Nowadays, the World Wide Web has an high influence on society, as an huge ammount of services are now distributed on-line.

The static-type web documents, from the early days of the web, lead to the now called web applications. Web’s technological evolution allowed the support of desktop-style applications. However, the web navigation paradigm has not followed this evolution trend, with a current design that is close to the one developed in the first web browsers.

A general effort is being made to improve the current web navigation paradigm. Web development companies are developing new forms of interaction and creating challenges that stimulate the arising of new navigation mechanisms.

The current web navigation paradigm lacks organization and relations between web documents, as much as a better integration of the web revisitation mechanisms, which currently have distinct and non-consistent user interfaces.

In this work, it is proposed the creation of a document-oriented navigation paradigm. This paradigm must enable a constructive web navigation, with a strong organization component and automatic document management, that enhances the users’ context. It is also proposed a better integration of web revisitation mechanisms as a way to raise their usability and utility.
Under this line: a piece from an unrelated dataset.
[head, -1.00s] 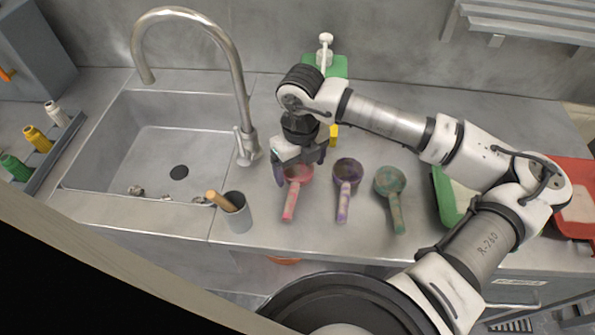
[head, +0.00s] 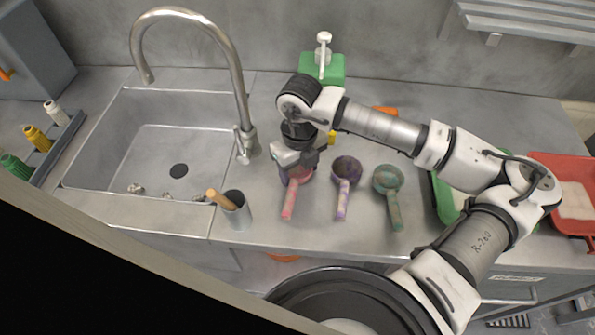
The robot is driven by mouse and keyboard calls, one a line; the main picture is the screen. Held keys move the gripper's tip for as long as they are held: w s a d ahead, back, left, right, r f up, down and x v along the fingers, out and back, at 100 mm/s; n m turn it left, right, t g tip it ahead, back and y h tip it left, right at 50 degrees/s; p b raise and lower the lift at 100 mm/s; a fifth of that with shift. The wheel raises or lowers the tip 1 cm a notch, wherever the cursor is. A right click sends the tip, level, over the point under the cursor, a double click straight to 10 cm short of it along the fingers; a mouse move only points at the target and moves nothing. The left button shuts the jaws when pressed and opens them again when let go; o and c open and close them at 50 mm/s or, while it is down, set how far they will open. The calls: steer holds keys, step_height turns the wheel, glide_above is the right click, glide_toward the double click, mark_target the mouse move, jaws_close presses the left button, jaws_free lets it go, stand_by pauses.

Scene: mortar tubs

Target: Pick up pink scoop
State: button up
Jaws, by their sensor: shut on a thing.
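The pink scoop (head: 289,204) lies on the steel counter right of the sink, with its handle toward the front edge. My gripper (head: 294,172) is over its bowl end and shut on it; the gripper hides much of the bowl. The scoop appears to be still at counter height; I cannot tell whether it is lifted. A purple scoop (head: 343,188) and a green-and-brown scoop (head: 389,190) lie in a row to its right.
A grey cup (head: 237,214) with a wooden handle stands left of the pink scoop. The sink (head: 122,205) and tall faucet (head: 243,117) are further left. A green dispenser (head: 323,68) stands behind. Green (head: 443,204) and red (head: 560,164) trays are right.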

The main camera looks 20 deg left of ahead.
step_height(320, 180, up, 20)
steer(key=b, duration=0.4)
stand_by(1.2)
A functional prototype was developed as a Mozilla Firefox extension to be the proof of concept of the proposed paradigm. This implementation’s goal was to allow the direct use of the paradigm on the Web.

Usability tests were performed to measure the prototype’s usability and thus assess the proposed paradigm. These tests were performed by ten users, with different experience levels and social contexts, allowing to measure the paradigm’s usefulness to users with different conceptual models of navigation.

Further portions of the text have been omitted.